14. Blue Penguin Colony
Little Blue Penguins or Kororā established their colony on the rocky Ōamaru foreshore in the 1970s with 30 breeding pairs setting up camp. Today, thanks to conservation efforts the colony is now home to 190 penguin pairs. Every night the birds return home from the ocean as the sun begins to set. Watch quietly from grandstand seats as hosts provide informative commentary, explaining the lifecycles, habits and behaviours of the little blues. Visiting in the winter months is ideal, especially if you’ve got kids, as the ‘show' begins as early as 5.15pm, rather than 9pm in peak summer.
15. Whitestone Cheese
Founded in 1987 Whitestone Cheese has grown from humble origins to become a household name.

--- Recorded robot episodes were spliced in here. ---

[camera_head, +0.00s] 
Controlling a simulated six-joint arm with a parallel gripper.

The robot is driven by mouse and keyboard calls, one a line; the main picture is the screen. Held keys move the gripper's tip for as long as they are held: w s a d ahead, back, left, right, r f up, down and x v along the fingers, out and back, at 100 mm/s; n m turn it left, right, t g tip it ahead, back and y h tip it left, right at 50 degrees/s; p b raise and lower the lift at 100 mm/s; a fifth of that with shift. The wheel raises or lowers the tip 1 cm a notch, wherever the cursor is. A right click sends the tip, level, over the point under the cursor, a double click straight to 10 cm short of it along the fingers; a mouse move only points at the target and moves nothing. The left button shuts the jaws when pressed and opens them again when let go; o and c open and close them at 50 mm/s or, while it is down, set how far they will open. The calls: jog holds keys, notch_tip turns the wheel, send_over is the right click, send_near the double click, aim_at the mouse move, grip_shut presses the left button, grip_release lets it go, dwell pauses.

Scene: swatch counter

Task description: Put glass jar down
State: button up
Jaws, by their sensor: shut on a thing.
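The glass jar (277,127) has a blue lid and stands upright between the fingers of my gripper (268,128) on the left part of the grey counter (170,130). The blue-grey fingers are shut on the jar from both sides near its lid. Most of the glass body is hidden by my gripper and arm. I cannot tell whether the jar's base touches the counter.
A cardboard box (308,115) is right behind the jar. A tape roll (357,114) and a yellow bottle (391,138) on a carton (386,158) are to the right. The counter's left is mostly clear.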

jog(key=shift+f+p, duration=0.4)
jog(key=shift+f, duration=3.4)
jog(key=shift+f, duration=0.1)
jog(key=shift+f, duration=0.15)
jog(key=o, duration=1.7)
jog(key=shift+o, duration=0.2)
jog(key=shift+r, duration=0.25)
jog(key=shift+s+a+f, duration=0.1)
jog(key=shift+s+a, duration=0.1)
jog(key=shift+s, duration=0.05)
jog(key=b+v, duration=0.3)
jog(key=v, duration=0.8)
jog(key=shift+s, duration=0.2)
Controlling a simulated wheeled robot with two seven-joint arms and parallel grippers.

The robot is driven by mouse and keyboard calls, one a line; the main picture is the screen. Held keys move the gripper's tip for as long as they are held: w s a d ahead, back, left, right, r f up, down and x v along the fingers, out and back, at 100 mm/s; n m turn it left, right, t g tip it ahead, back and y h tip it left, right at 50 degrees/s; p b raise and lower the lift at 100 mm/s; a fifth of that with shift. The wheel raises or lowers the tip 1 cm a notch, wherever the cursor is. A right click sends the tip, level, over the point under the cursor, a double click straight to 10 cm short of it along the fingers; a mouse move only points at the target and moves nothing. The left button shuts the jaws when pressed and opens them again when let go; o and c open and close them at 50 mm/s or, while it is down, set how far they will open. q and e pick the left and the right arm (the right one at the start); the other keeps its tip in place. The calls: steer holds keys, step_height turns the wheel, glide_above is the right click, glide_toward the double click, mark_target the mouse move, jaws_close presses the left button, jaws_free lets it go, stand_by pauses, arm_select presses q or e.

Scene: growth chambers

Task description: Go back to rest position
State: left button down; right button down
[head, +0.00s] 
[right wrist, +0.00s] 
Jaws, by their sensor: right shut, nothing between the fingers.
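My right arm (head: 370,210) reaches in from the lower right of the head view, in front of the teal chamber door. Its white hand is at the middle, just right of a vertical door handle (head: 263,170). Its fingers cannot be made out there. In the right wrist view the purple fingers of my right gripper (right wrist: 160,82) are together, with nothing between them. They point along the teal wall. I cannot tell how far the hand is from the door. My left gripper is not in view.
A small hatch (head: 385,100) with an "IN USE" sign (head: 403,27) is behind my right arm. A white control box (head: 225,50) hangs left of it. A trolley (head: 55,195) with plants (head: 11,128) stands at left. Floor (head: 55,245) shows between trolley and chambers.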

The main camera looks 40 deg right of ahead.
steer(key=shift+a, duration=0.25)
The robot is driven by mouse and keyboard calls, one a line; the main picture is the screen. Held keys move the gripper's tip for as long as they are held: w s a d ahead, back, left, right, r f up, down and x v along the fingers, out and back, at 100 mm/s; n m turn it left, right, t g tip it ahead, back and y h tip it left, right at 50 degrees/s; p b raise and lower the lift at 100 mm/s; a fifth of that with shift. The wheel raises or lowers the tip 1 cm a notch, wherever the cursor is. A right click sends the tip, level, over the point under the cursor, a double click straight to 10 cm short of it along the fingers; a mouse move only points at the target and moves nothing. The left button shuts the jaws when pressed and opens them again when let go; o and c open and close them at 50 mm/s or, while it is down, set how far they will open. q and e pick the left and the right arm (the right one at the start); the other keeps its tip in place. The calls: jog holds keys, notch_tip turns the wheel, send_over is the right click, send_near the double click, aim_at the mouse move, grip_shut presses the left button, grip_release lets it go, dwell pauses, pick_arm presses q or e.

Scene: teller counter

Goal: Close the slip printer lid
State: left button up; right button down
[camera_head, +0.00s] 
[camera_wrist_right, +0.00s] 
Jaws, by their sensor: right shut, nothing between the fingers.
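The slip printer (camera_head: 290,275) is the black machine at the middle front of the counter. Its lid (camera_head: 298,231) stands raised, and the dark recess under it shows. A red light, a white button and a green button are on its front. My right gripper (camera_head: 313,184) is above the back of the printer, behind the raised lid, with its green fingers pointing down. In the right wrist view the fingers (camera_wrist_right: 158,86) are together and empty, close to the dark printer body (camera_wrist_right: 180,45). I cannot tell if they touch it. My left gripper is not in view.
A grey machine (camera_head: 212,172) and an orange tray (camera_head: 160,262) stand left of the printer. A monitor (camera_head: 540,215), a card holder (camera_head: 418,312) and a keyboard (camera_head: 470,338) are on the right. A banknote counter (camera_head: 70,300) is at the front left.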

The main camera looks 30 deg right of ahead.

Take a tour of the Ōamaru factory that produces 25 different types of cheese across four categories – semi-soft, soft white, blue and fresh cheese – using between 14-17,000 litres of Friesian cow milk every day. Get a glimpse of the intriguing steps of the cheesemaking process and, of course, finish with samples and even more varieties to take home from onsite café and shop.